_Job_. Retype the whole listing verbatim and keep the pictures out of it.

- - -

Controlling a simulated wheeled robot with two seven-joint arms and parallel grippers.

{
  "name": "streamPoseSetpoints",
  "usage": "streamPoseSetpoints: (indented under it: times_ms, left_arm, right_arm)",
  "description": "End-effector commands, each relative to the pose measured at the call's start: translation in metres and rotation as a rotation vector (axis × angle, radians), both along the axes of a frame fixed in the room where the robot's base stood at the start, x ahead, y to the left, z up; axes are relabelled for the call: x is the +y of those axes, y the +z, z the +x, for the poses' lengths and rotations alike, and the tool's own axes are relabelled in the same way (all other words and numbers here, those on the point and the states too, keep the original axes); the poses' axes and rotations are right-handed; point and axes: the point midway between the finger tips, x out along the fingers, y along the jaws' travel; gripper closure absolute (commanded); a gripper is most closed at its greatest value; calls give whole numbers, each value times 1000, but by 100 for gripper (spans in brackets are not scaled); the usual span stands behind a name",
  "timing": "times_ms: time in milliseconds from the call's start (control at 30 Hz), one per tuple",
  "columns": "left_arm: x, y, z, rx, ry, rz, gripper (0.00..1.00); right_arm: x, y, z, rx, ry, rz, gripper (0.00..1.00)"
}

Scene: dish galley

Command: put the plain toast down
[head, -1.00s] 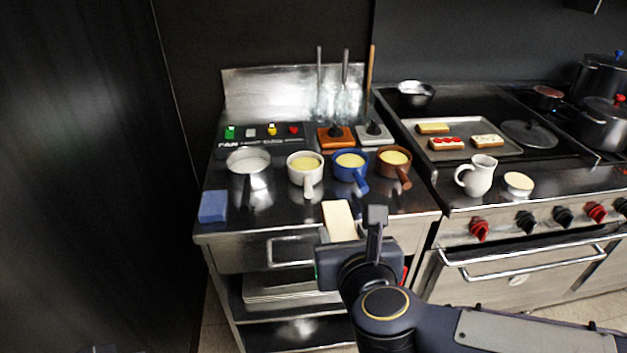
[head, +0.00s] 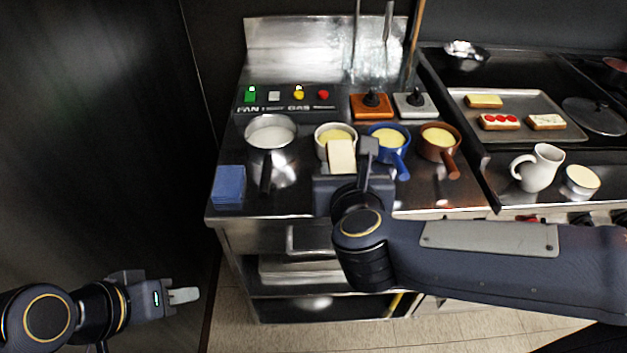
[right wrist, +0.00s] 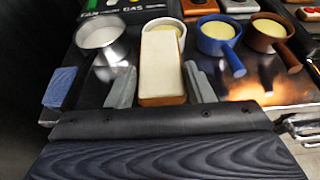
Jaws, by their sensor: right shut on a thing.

- - -

_Result of this exercise_.
Controlling a simulated wheeled robot with two seven-joint arms and parallel grippers.

{
  "name": "streamPoseSetpoints",
  "usage": "streamPoseSetpoints: (indented under it: times_ms, left_arm, right_arm)",
  "description": "End-effector commands, each relative to the pose measured at the call's start: translation in metres and rotation as a rotation vector (axis × angle, radians), both along the axes of a frame fixed in the room where the robot's base stood at the start, x ahead, y to the left, z up; axes are relabelled for the call: x is the +y of those axes, y the +z, z the +x, for the poses' lengths and rotations alike, and the tool's own axes are relabelled in the same way (all other words and numbers here, those on the point and the states too, keep the original axes); the poses' axes and rotations are right-handed; point and axes: the point midway between the finger tips, x out along the fingers, y along the jaws' travel; gripper closure absolute (commanded); a gripper is most closed at its greatest value; calls give whole numbers, each value times 1000, but by 100 for gripper (spans in brackets are not scaled); the usual span stands behind a name",
  "timing": "times_ms: time in milliseconds from the call's start (control at 30 Hz), one per tuple",
  "columns": "left_arm: x, y, z, rx, ry, rz, gripper (0.00..1.00); right_arm: x, y, z, rx, ry, rz, gripper (0.00..1.00)"
}

Scene: dish galley

Command: put the plain toast down
[head, -1.00s] 
[head, +0.00s] 
[right wrist, +0.00s] 
Jaws, by their sensor: right shut on a thing.

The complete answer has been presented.